In this political philosophical treatise, Hobbes, Locke, Rousseau and little-known John Rawls lay out the lines of thought. These thinkers ask: How do we live in accordance with one another. Further, what is the just way to live with each other? Using these philosophers, Fukuyama offers a historical understanding of governing principles, in short, readable chapters built upon the idea of a liberal democracy. Not liberal in the sense of left democrats; the book isn’t political in that sense. No, the liberalism he defines is of a classical nature in which equality is the highest goal. Specifically, individual freedoms. How are those ideals governed? How have they changed? For the better or worse? ”At the heart of the liberal project is an assumption about human equality: that when you strip away the customs and accumulated cultural baggage that each one of us carries there is an underlying moral core that all human beings share and can recognize in one another. It is this mutual recognition that makes possible democratic deliberation and choice.”
Fukuyama defines liberalism. It is here that the evaluation may begin. (I think of Mick Jagger at Altamont asking, “Who is fighting and what for?”). With serious threats from right-wing populism and the progressive left of identity politics, liberalism and its sidecar democracy are in danger. Liberalism is a rule of law with the intent of protecting individual rights. Protecting individual rights means governing the protection of property. (This is a big point—the revolution toward equality stems in large part from the protection of property.) Likewise, it means equality is expressed in enterprise, and an idea based on universal, objective exchanges. This is not an expression of cultural relativism. Democracy allows for liberalism to be put into law. Fukuyama believes a liberal democracy is a good thing. However, “American institutions have decayed over time, becoming rigid and hard to reform, and are suffering from capture by the elites.”
From the beginning of the book, he defines “neoliberalism” (the Chicago School). The neoliberalist suggested a belief in man’s nature not to be run over by state intervention. The carrot has always been profit. The agency of profit allowed for property to be both desired and worked toward. The neoliberalist saw an overwhelming hand of government state welfare agency as preventing that right to property. Who is the state to intervene in man’s agency toward profit? The backlash to 1970s state programs came in the form of the likes of Ronald Reagan and Margaret Thatcher. Decrease government spending and open up global economics. And while Fukuyama thinks that this was a good thing, the shrinking wealth toward the middle and the disparity of the growing one-percent threw things off center. What was gross on one side became duplicitous on the other. While libertarians double-downed on personal responsibility, the shrinking middle class, the lack of a reasonable healthcare system and racism in the workplace trumped any progress. Personal responsibility is a hard road to travel under the weight of it all. The reactionary ideas of critical theory were created to combat this. Markets needed to be watched. Economics isn’t the only purpose of life. Humanity needs respect. Where do people struggling get respect?

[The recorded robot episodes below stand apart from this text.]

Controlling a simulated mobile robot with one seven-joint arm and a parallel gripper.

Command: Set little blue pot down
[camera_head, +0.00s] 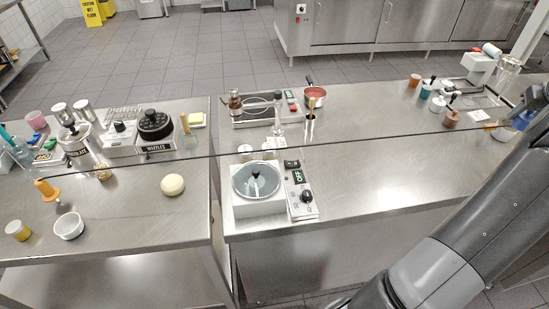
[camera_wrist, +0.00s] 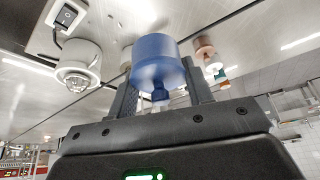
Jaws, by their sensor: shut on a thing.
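The little blue pot (camera_wrist: 157,62) has a knob on its lid and sits between the two fingers of my gripper (camera_wrist: 158,84) in the wrist view, which appears upside down. My gripper is shut on it. In the head view the blue pot (camera_head: 522,121) shows at the right edge, partly hidden by my arm, over the right end of the steel counter (camera_head: 390,170). I cannot tell whether its base touches the counter.
A red-brown pot (camera_head: 451,119) stands left of the blue pot, with a white pot (camera_head: 437,104) and teal pot (camera_head: 426,91) beyond. The counter's middle is clear.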

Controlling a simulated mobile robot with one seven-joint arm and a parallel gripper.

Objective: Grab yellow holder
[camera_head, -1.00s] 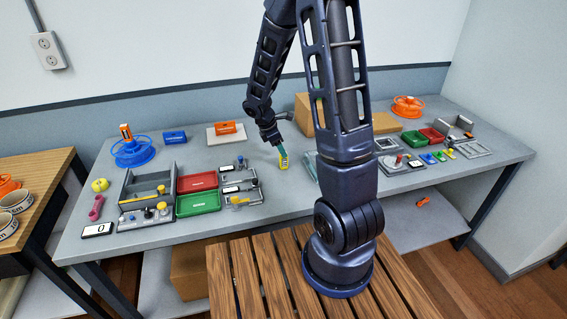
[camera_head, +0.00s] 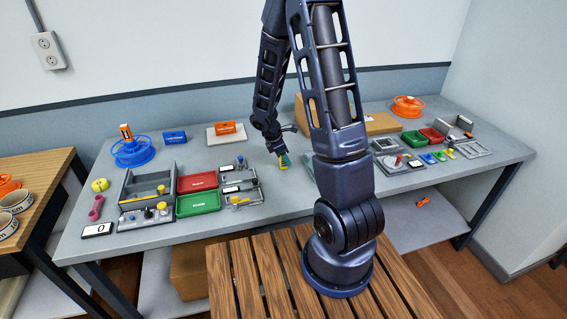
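My gripper (camera_head: 280,151) points down over the middle of the grey bench. A small yellow piece (camera_head: 283,167), which looks like the yellow holder, is right at its tip, with a teal part just above it. The piece is too small to tell whether the fingers are shut on it or only beside it. I cannot tell whether it touches the bench.
A red tray (camera_head: 197,181), a green tray (camera_head: 198,203) and a grey fixture with yellow knobs (camera_head: 240,200) lie to the left. A blue reel (camera_head: 133,152) stands further left. My arm hides part of the bench; cardboard boxes (camera_head: 381,124) stand behind it.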

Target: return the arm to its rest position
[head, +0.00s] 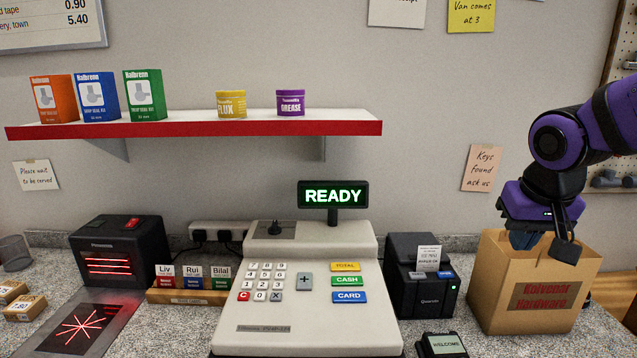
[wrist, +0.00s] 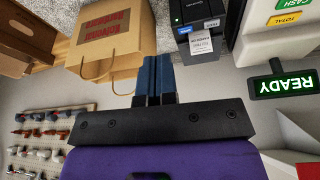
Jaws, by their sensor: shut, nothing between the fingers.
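My purple and black arm reaches in from the right in the head view. My gripper (head: 527,238) points down over the open top of the brown paper bag (head: 535,306), at its back-left part. The blue fingers are partly hidden by black parts of my arm and the bag's rim. In the wrist view my gripper (wrist: 153,62) shows its two blue fingers closed side by side with nothing between them. The paper bag with its string handles shows beyond them in the wrist view (wrist: 120,52).
A cash register (head: 300,300) with a READY display (head: 333,195) stands mid-counter. A black receipt printer (head: 408,290) and a small card terminal (head: 441,345) stand between it and the bag. A red-edged shelf (head: 190,127) holds boxes and tins. A pegboard (head: 620,110) hangs at right.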

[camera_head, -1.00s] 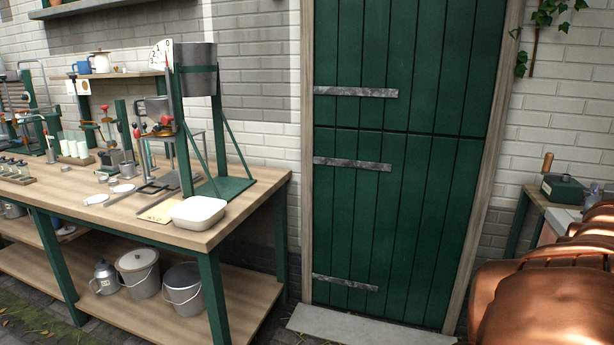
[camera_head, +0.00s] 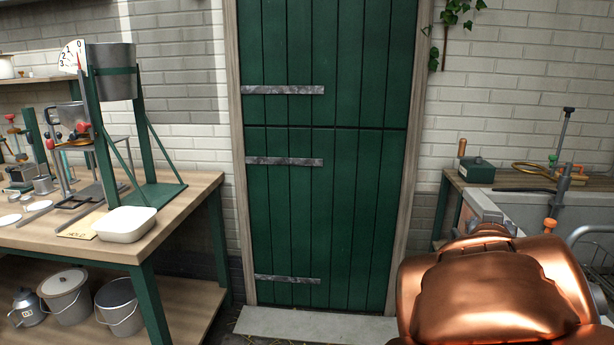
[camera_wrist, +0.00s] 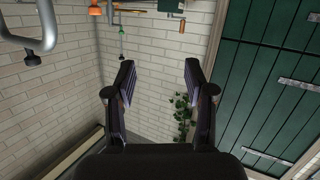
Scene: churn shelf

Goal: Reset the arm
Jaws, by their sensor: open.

Fukuyama argues that today’s critical theory decoded neoliberalism as nothing more than a defense of a power agenda for the white patriarchy of a plutocratic business world. The rise of Donald Trump in the United States gives evidence to this evaluation. It is here that Fukuyama offers that the defense of critical theory is also the degeneration of universal ideas. It isn’t that neoliberalism is wrong for the critical theorists, it is that everything is indefensible: Truth was being choked at the hands of deconstructionists like Jacques Derrida and power theorists like Michel Foucault. Their ideas were being used to promote critical theory. Who gets to decide if anything is right? “The search for human universals fundamental to liberalism was simply an exercise of power,” the critical theorists argued. Everything has become personal, lived experience and emotional appeal: the me-me times. That everything should be understood in power dynamics is equally obfuscating as the idea that everything should be seen in tribal cliques. The critical theorist moved from a Marxist critique of class to groupthink on identity politics. The arguments of people of color became larger than the shared issues of class. Is a white woman working three jobs to support her children and pay the rent considered privileged? Fukuyama rejects this and offers, “Recovering a sense of moderation, both individual and communal, is therefore the key to the revival—indeed, to the survival—of liberalism itself.”
“Liberalism and Its Discontents” is a short, layperson’s guide into contemporary political philosophy. It fits nicely next to George Packer’s more humane “Last Best Hope” and Thomas Piketty’s short “A Brief History of Equality.”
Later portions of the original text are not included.